These government oriented recommendations are in "The United States 1998 Review" of energy policy by the International Energy Agency (IEA), an independent part of the Organisation of Economic Co-operation and Development (OECD). The IEA's recommendation that the external effects of energy choices -- the environmental and security consequences -- be recognised in the retail cost is bound to ruffle feathers in the United States. The document also suggests that tax distortions, for example, breaks offered to publicly owned utilities, be eliminated.
The IEA concludes that the US has had great success with technology development, but only when technologies fit with consumer preferences or save money. But for a more pro-active energy policy that takes externalities into account, especially with today's low energy costs, more public awareness is needed. Most immediately, the public should know about the real trade-offs in energy policy decisions, since they go far beyond whether R&D programs should be funded. Ultimately, they can effect climate change or the possibility of a future oil crisis, warns the report.
The 150-plus page report summarises the deregulation of America's US energy market at the state and federal level. The IEA says wider representation of all industry participants should be an integral part of the system of Independent System Operators and other bodies responsible for system reliability and reciprocity. The opportunity to recover stranded costs should be limited in time, so that open competition is not hampered. And competition should not be hampered by preferential treatment for government owned utilities, whether federally owned or smaller municipal systems.
The report details the deregulation of California's energy markets and lauds the state's "public goods charge" that is providing $540 million to encourage renewables over the first four years of transition to an open market. Since energy consumption and CO2 emissions in the US are among the highest, policies must set appropriate signals and provide enough incentives so that carbon emissions are lowered -- and the targets of the Kyoto Protocol are met -- but so that competition is not hindered.
Big industry reaction
A hint of how the recommendations will undoubtedly be received in the US private sector comes in a second report that also assesses America's energy policy, but this time issued by the United States Energy Association, effectively the national trade group for large private energy companies. It is part of the World Energy Council, which held its three yearly congress in Houston, Texas, in September (Windpower Monthly, November 1998).

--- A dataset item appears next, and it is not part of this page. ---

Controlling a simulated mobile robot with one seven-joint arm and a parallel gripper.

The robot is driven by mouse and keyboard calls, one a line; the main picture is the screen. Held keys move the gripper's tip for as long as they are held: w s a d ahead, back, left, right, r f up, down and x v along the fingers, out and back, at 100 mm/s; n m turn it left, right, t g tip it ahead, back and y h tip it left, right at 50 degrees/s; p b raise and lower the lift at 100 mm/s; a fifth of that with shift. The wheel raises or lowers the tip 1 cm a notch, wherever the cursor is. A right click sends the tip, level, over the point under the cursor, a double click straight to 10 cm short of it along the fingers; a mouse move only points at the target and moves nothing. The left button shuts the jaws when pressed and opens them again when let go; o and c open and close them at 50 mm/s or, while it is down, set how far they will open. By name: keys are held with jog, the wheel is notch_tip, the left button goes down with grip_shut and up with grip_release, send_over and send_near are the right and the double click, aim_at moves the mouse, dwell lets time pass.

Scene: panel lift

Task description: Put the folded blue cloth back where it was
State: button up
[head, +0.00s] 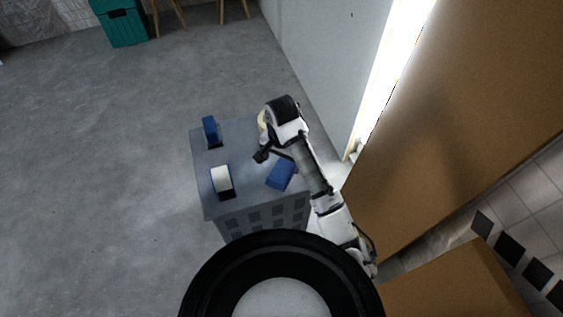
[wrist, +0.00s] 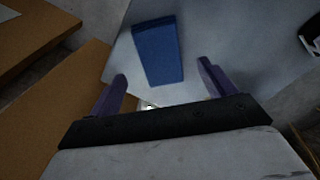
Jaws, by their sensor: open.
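The folded blue cloth (head: 280,174) lies flat on the grey top of a small cabinet (head: 238,188), near its right edge, partly beside my forearm in the head view. In the wrist view the cloth (wrist: 158,50) is a blue rectangle ahead of the fingers. My gripper (head: 261,155) is above the cabinet top, to the upper left of the cloth. In the wrist view its two purple fingers (wrist: 163,82) are spread apart with nothing between them.
A blue item on a dark base (head: 211,131) stands at the cabinet's back left. A white and blue item (head: 222,180) stands at its front left. A pale round thing (head: 262,121) is partly hidden behind my arm. A brown panel (head: 455,110) rises at right; open floor lies left.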

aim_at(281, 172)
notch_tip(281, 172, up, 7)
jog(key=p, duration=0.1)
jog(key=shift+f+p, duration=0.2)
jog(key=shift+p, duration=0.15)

The association's "US Energy 1998" stresses that flexible and voluntary measures should be used to address environmental concerns, and that solid science should be the foundation of environmental policies. The Kyoto protocol must be amended before it is acceptable, said the report, so that developing countries also bear the economic and political burden of reducing greenhouse gases and so that the targets are reduced to become realistic. The marketplace works to the benefit of everyone, and so should be the tool of preference. And government should take a hands-off approach to global warming until regulations can be justified on the basis of science and cost effectiveness.